Listing 2: 4Suite/XPath code to display namespace information for elements and attributesimport sys
from Ft.Xml.XPath.Context import Context
from Ft.Xml.XPath import Compile, Evaluate
from Ft.Xml.Xslt import PatternList
from Ft.Xml.Domlette import NonvalidatingReader
#Compile needed XPath expressions
NS_NODES_EXPR = Compile('//*|//@*')
NSURI_EXPR = Compile('namespace-uri()')
LNAME_EXPR = Compile('local-name()')
PREFIX_EXPR = Compile('substring-before(name(), ":")')
#XPattern is syntactically a subset of XPath
IS_ATTR_PAT = '@*'
#Second parameter is a dictionary of prefix to namespace mappings
plist = PatternList([IS_ATTR_PAT], {})
#Read in the file
doc = NonvalidatingReader.parseUri(sys.argv[1])
#Set up the XPath context with the docment read in
context = Context(doc)
#Extract all the element and attribute nodes in the doc
nodes = NS_NODES_EXPR.evaluate(context)
for node in nodes:
context = Context(node)
#Use XPattern to determine the current node type
if plist.lookup(node):
node_type_str = 'attribute'
else:
node_type_str = 'element'
#Output the namespace details fo rthe current node
nsuri = NSURI_EXPR.evaluate(context)
print node_type_str, ' namespace:', repr(nsuri)
lname = LNAME_EXPR.evaluate(context)
print node_type_str, ' local name:', repr(lname)
prefix = PREFIX_EXPR.evaluate(context)
print 'Prefix used for', node_type_str, repr(prefix)
This code is also a bit contrived in order to illustrate how to
perform all the subtasks using XPath and XPattern, along the lines
of the usual division of labor where the former is used for
gathering nodes and processing the basic data model and the latter
is used for checking to see whether nodes conform to certain
rules. Using an XPath expression I gather up all elements and
attributes, and they are naturally returned to Python in document
order. I then iterate over the nodes checking each against an
XPattern to determine whether it is an attribute. XPath provides
functions to get the namespace and local name for a given node,
but not one for extracting the prefix. This is easily done,
though, by using the substring-before function and
the syntactic limitations on colons in QNames.

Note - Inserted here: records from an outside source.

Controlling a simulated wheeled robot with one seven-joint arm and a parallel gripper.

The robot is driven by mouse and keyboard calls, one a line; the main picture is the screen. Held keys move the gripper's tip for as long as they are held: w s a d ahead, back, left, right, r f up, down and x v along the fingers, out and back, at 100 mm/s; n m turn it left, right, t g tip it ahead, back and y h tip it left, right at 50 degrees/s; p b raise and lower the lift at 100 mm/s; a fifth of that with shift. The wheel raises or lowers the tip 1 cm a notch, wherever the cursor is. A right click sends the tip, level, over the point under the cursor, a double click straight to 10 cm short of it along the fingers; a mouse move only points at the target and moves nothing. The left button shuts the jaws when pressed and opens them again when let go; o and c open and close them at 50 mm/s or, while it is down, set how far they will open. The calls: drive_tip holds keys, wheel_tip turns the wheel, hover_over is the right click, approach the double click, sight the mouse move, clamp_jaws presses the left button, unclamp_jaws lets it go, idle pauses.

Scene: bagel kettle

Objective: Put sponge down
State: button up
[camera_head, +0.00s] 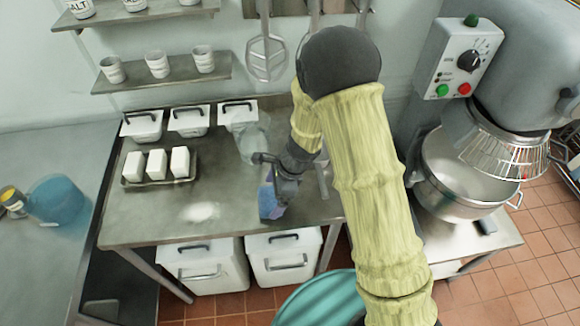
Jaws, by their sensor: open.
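A small blue block, which looks like the sponge (270,203), is at the right part of the metal worktable (135,222), near its front edge. My gripper (273,180) is open and right above the block, reaching down from the right. The gripper partly covers the block, so I cannot tell whether the fingers still touch it or whether it lies flat on the table.
A tray (125,183) with several white blocks and lidded white containers (189,122) stand at the back left of the table. A blurry clear vessel (252,145) is behind my gripper. A pale patch (200,211) marks the table. A mixer (465,170) stands right.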

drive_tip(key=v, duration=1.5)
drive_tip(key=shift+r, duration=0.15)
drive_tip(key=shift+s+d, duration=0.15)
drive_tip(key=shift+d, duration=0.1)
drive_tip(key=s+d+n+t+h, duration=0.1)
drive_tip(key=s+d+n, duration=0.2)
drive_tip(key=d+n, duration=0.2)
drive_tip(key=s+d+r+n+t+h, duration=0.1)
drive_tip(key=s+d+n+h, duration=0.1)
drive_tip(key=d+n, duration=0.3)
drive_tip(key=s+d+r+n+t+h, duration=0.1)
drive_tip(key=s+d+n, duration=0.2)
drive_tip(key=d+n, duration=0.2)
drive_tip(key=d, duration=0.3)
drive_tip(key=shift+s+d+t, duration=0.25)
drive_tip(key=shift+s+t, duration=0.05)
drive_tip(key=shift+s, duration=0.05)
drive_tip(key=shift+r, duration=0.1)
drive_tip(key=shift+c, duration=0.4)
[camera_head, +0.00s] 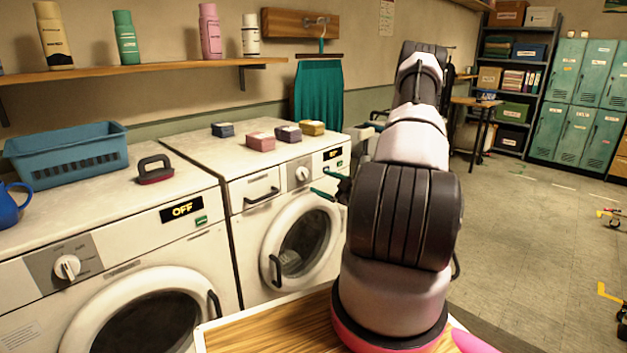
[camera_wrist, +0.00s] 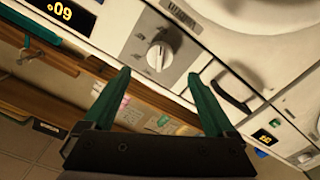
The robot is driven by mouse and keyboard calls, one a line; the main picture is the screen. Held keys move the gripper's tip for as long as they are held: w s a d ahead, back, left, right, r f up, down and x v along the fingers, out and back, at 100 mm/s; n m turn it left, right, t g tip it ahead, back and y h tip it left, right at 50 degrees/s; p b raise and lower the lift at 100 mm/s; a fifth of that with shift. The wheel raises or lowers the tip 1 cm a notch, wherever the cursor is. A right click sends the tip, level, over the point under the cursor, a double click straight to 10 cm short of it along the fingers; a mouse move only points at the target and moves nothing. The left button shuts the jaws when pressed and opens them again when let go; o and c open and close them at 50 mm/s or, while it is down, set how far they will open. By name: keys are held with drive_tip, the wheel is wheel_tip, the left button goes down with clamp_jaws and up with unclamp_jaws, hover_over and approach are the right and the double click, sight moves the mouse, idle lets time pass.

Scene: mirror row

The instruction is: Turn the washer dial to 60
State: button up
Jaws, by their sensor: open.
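The right washer (camera_head: 254,184) is white, with a white dial (camera_head: 300,174) on a grey panel and a small display (camera_head: 333,154) to the dial's right. In the wrist view, which is turned nearly upside down, its display (camera_wrist: 60,10) appears to read 60. The dial (camera_wrist: 158,54) shows there just beyond my fingertips. My gripper (camera_wrist: 160,77) is open and empty, its two green fingers wide apart and pointing toward the dial, one to each side in the picture. They look clear of the dial. In the head view my gripper (camera_head: 323,183) is in front of the washer, partly hidden by my arm.
A left washer (camera_head: 125,262) with a display reading OFF (camera_head: 181,209) and its own dial (camera_head: 67,267) stands beside it. A blue basket (camera_head: 68,152), a dark red-based brush (camera_head: 155,170) and several small boxes sit on top. Door handles jut forward.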

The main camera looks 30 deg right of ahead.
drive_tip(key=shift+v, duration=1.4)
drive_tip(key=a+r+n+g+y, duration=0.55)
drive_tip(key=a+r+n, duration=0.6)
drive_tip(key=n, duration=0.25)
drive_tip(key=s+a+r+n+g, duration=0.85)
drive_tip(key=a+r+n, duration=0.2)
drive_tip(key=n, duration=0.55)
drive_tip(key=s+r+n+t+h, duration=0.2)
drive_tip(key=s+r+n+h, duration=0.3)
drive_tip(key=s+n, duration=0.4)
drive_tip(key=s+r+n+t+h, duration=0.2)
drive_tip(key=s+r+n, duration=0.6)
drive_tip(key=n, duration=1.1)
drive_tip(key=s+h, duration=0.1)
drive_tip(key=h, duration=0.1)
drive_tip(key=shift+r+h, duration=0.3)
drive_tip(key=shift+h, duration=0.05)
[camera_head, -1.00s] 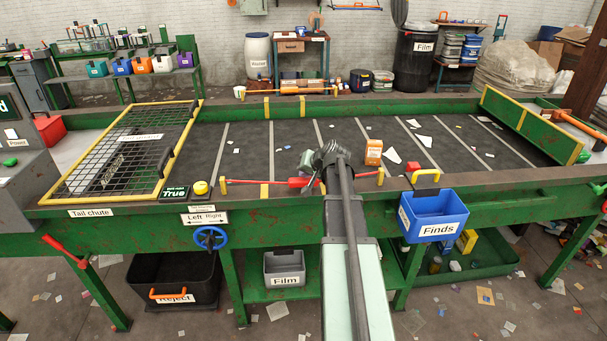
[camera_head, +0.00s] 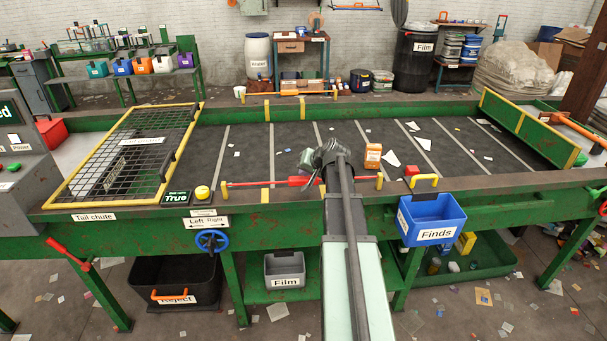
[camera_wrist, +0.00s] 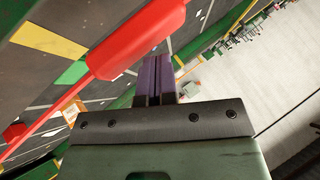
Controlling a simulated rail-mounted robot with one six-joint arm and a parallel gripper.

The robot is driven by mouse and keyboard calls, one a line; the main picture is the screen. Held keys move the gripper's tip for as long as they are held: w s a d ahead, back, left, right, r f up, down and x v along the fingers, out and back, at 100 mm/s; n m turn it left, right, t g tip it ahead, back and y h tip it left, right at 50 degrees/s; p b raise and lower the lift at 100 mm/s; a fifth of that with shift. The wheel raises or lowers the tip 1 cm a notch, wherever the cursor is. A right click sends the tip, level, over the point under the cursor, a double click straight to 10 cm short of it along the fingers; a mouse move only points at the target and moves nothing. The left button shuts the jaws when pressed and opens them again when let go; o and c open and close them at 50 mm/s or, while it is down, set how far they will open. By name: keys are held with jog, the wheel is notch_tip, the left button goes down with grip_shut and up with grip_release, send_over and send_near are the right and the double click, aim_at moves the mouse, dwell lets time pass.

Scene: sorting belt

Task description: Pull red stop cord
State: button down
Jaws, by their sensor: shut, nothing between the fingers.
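The red stop cord (camera_head: 255,184) runs along the near side of the belt between yellow posts. Its thicker red handle (camera_head: 298,181) is partly hidden by my gripper (camera_head: 312,181). In the wrist view the handle (camera_wrist: 135,40) lies just in front of and to the left of my purple fingers (camera_wrist: 153,62), which are shut together with nothing between them. The fingertips are very close to the handle's edge; I cannot tell if they touch it.
A yellow button (camera_head: 202,193) and a small display reading True (camera_head: 177,198) sit left of the cord. An orange container (camera_head: 373,152) and scraps lie on the belt (camera_head: 250,150). A blue Finds bin (camera_head: 432,235) hangs at the front right.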

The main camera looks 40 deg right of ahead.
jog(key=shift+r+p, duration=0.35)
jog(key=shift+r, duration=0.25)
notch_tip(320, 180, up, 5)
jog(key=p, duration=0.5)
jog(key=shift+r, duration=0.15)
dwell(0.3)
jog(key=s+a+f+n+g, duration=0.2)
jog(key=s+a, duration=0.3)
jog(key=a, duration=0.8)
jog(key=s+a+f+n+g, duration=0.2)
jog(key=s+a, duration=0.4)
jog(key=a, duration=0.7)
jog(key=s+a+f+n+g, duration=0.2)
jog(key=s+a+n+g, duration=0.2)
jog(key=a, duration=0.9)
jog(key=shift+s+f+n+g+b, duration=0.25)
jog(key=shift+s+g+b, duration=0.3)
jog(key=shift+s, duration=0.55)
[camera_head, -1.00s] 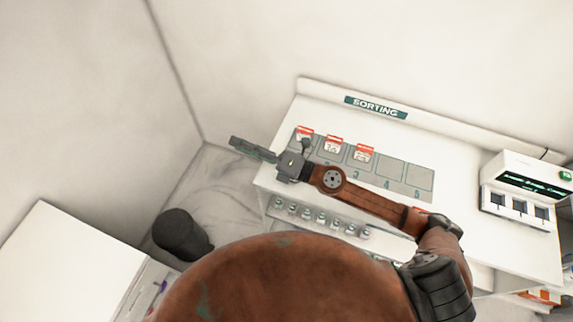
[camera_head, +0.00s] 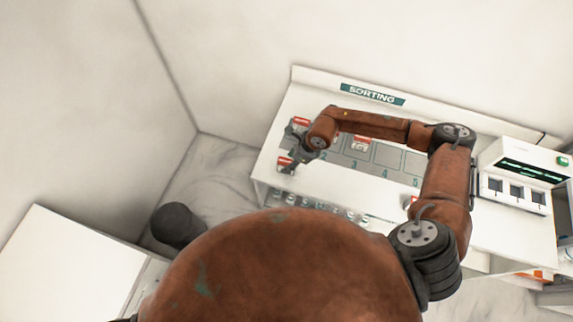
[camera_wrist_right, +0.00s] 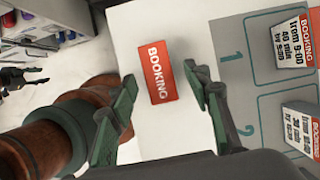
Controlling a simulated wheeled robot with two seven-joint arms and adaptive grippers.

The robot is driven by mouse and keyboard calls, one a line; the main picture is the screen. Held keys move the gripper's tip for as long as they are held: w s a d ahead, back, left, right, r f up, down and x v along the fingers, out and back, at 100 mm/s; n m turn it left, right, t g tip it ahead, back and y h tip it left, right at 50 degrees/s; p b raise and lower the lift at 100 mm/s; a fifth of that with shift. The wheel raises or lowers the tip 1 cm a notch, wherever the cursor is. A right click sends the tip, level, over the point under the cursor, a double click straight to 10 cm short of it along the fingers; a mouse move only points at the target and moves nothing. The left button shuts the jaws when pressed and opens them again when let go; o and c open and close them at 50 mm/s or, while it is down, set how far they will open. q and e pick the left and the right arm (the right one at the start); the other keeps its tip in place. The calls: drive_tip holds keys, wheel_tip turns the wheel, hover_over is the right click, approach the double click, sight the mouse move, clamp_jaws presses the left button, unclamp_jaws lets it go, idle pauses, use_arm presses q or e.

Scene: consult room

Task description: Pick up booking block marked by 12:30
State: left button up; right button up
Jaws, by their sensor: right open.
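A red-topped booking block (camera_head: 285,162) lies on the white desk in front of the numbered board. In the right wrist view its red face (camera_wrist_right: 157,72) reads BOOKING, and no time shows on it. My right gripper (camera_wrist_right: 160,76) is open, its fingers on either side of this block with gaps. In the head view the right gripper (camera_head: 290,160) is over the desk's left end. Another booking block (camera_wrist_right: 293,38) stands at slot 1 and one (camera_wrist_right: 303,125) at slot 2, their times too small to read surely. A further block (camera_head: 361,143) is at slot 3.
The grey numbered board (camera_head: 388,154) has free slots to the right. A white device (camera_head: 520,175) with a green display stands at the desk's right. Several small bottles (camera_head: 322,207) line a lower shelf. A wall with a SORTING sign (camera_head: 372,94) backs the desk.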

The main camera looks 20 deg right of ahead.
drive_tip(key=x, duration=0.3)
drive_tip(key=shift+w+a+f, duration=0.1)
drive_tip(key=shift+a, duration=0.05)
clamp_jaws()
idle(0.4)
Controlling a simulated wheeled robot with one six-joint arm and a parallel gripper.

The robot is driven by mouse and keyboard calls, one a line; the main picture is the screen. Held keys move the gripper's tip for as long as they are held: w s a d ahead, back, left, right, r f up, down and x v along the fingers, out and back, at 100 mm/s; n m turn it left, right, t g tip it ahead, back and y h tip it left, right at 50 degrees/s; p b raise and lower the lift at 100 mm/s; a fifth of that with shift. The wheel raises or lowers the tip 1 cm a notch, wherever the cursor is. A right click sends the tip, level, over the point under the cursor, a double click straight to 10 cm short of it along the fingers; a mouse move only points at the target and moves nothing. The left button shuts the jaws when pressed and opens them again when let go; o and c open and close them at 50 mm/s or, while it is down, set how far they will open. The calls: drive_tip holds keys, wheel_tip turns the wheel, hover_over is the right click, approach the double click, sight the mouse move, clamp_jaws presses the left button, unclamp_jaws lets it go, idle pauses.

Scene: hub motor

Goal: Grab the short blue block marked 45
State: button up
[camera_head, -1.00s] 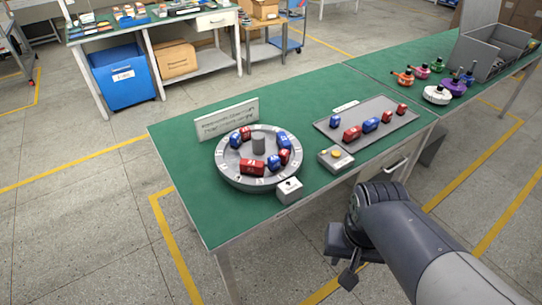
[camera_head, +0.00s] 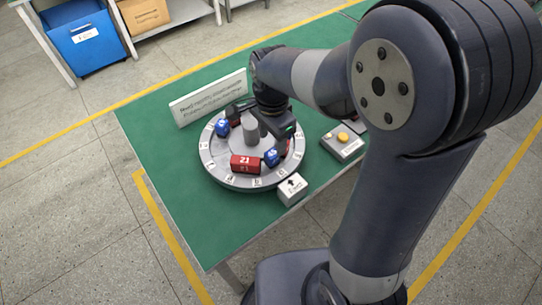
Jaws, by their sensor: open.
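My gripper (camera_head: 262,119) is open above the far side of the round grey hub (camera_head: 212,170), beside its central post (camera_head: 251,129). A blue block (camera_head: 271,158) sits at the hub's near right; its marking looks like 45 but is small. Another blue block (camera_head: 222,127) sits at the far left, its marking unreadable. A red block marked 21 (camera_head: 245,164) sits at the near side. Red parts beside the gripper are partly covered. My gripper hides the hub's far right part, and nothing is seen held in it.
A white sign (camera_head: 208,97) stands behind the hub. A white box with an arrow (camera_head: 292,189) and a button box (camera_head: 342,144) stand near the front edge of the green table (camera_head: 160,155). My arm covers the table's right side. The table's left side is clear.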

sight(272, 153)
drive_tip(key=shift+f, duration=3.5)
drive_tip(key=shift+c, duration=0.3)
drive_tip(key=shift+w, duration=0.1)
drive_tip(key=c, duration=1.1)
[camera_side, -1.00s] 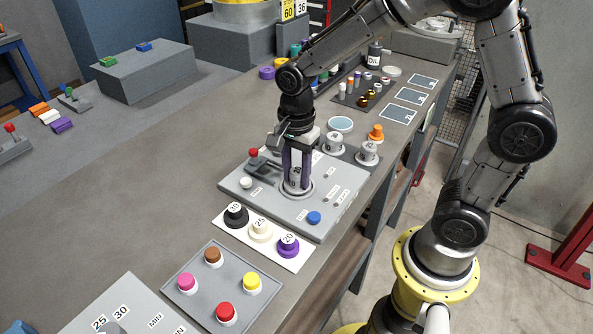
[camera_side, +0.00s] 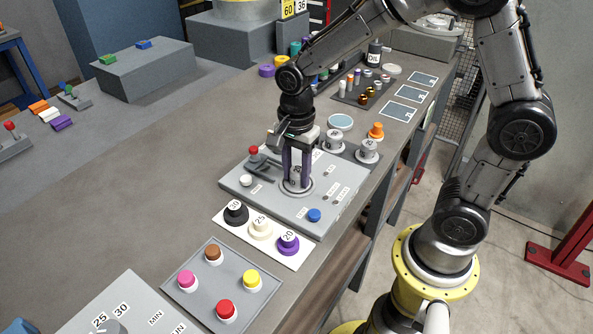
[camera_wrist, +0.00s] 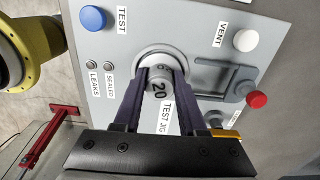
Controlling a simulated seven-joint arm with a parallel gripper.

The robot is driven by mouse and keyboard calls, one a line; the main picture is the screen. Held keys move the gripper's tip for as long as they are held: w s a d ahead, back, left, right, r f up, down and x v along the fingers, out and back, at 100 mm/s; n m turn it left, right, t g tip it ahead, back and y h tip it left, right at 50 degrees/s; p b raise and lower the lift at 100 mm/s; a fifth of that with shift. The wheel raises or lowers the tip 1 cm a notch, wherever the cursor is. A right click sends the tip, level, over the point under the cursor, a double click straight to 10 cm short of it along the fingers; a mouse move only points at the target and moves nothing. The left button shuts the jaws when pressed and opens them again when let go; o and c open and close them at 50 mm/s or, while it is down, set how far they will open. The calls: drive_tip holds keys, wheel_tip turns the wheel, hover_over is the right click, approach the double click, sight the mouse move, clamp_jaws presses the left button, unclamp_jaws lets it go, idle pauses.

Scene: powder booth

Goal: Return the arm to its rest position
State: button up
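My gripper (camera_side: 297,188) points straight down at the grey test jig panel (camera_side: 262,205) on the bench. Its two dark fingers stand on either side of a grey cap marked 20, which shows between the fingertips in the wrist view (camera_wrist: 159,84). The cap sits in the round pale ring (camera_wrist: 160,58) of the jig. The fingers are spread about the cap's width, and I cannot tell whether they press on it or stand just clear. My arm is bent over the bench from its yellow base at the right.
The panel carries a red-knobbed lever (camera_side: 253,150), a white button (camera_side: 246,180) and a blue button (camera_side: 314,215). In front are a white plate with black, cream and purple caps (camera_side: 288,244) and a grey button box (camera_side: 190,305). Grey knobs (camera_side: 367,151) stand behind. Space above is open.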

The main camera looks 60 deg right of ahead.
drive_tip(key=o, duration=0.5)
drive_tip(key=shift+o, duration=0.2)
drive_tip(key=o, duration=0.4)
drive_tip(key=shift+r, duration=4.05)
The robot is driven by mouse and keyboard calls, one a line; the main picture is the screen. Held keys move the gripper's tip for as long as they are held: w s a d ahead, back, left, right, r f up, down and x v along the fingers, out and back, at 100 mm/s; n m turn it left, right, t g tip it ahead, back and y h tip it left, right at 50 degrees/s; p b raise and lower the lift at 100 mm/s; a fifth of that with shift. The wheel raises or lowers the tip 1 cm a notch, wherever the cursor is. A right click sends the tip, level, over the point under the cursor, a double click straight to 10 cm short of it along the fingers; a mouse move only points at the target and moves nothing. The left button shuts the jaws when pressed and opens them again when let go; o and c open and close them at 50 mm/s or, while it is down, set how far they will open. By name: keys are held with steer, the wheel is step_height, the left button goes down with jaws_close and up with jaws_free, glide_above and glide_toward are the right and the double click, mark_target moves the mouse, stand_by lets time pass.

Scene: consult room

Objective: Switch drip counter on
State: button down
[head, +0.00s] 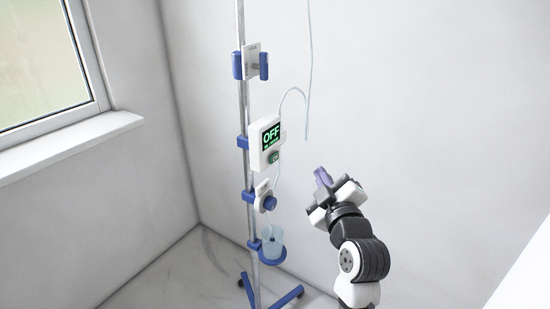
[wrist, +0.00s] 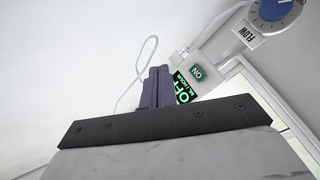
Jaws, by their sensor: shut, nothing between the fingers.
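The drip counter (head: 265,143) is a white box clamped to a drip stand. Its dark screen reads OFF in green letters, and a green ON button (head: 274,156) sits below the screen. In the wrist view the screen (wrist: 187,86) is partly hidden behind my fingers, while the ON button (wrist: 199,73) shows clear. My gripper (head: 322,177) has purple fingers, shut and empty, to the right of the counter and slightly lower in the head view. In the wrist view the gripper's fingertips (wrist: 158,72) appear just left of the counter; I cannot tell the exact gap.
The stand's pole (head: 243,100) carries a blue-and-white holder (head: 251,63) above, and a blue flow dial (head: 269,203) and a cup (head: 272,243) below. Thin tubing (head: 305,110) hangs between counter and gripper. A window (head: 42,55) is at left.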

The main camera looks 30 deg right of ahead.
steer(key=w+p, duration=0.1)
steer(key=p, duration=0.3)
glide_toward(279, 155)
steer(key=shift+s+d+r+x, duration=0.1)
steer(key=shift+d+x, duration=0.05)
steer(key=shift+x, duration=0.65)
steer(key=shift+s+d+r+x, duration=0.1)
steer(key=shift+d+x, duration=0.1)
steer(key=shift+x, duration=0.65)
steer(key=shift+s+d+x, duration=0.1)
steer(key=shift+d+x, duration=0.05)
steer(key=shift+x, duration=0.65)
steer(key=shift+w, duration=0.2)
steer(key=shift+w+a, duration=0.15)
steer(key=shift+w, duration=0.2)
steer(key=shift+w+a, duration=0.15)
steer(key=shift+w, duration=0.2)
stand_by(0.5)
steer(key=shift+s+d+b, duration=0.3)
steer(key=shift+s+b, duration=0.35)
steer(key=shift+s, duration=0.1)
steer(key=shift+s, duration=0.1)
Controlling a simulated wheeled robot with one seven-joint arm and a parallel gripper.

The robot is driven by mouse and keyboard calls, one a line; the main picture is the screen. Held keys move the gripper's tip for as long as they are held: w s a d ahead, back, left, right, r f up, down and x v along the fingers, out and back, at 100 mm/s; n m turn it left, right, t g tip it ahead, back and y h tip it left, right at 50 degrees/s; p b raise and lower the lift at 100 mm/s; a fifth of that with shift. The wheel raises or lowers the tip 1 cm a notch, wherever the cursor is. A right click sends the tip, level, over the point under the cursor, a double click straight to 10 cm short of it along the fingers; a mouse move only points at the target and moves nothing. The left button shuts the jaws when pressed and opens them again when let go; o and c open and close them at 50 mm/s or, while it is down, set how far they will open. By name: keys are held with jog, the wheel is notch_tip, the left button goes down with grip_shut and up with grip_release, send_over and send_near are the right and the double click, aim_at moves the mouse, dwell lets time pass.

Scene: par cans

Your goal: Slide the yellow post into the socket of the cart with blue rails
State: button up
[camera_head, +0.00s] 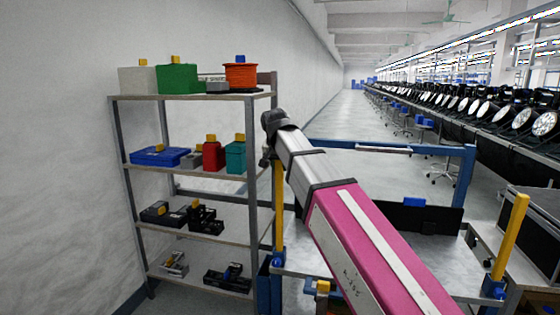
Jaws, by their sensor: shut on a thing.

The output from this code run against our sample document is as follows:
$ python listing2.py products.xml
element namespace: u''
element local name: u'products'
Prefix used for element u''
element namespace: u'http://example.com/product-info'
element local name: u'product'
Prefix used for element u''
attribute namespace: u''
attribute local name: u'id'
Prefix used for attribute u''
element namespace: u'http://example.com/product-info'
element local name: u'name'
Prefix used for element u''
attribute namespace: u'http://www.w3.org/XML/1998/namespace'
attribute local name: u'lang'
Prefix used for attribute u'xml'
element namespace: u'http://example.com/product-info'
element local name: u'description'
Prefix used for element u''
element namespace: u'http://www.w3.org/1999/xhtml'
element local name: u'code'
Prefix used for element u'html'
element namespace: u'http://example.com/product-info'
element local name: u'code'
Prefix used for element u''
element namespace: u'http://example.com/product-info'
element local name: u'product'
Prefix used for element u'p'
attribute namespace: u''
attribute local name: u'id'
Prefix used for attribute u''
element namespace: u'http://example.com/product-info'
element local name: u'name'
Prefix used for element u'p'
element namespace: u'http://example.com/product-info'
element local name: u'description'
Prefix used for element u'p'
element namespace: u'http://example.com/product-info'
element local name: u'code'
Prefix used for element u'p'
element namespace: u'http://www.w3.org/1999/xhtml'
element local name: u'code'
Prefix used for element u'html'
element namespace: u'http://www.w3.org/1999/xhtml'
element local name: u'div'
Prefix used for element u'html'
element namespace: u''
element local name: u'ref'
Prefix used for element u''
attribute namespace: u'http://www.w3.org/1999/xlink'
attribute local name: u'type'
Prefix used for attribute u'xl'
attribute namespace: u'http://www.w3.org/1999/xlink'
attribute local name: u'href'
Prefix used for attribute u'xl'
The output is all as expected except that you'll notice that null
namespaces and prefixes are represented using
u'' rather than the Python convention
None. This is natural enough given that XPath is not
a Python specification, and it is usually not problematic because
you almost always know when an XPath could return
a u'' that would need to be fixed up to
None for further processing in Python.
4Suite's XUpdate and Namespaces (Mutation)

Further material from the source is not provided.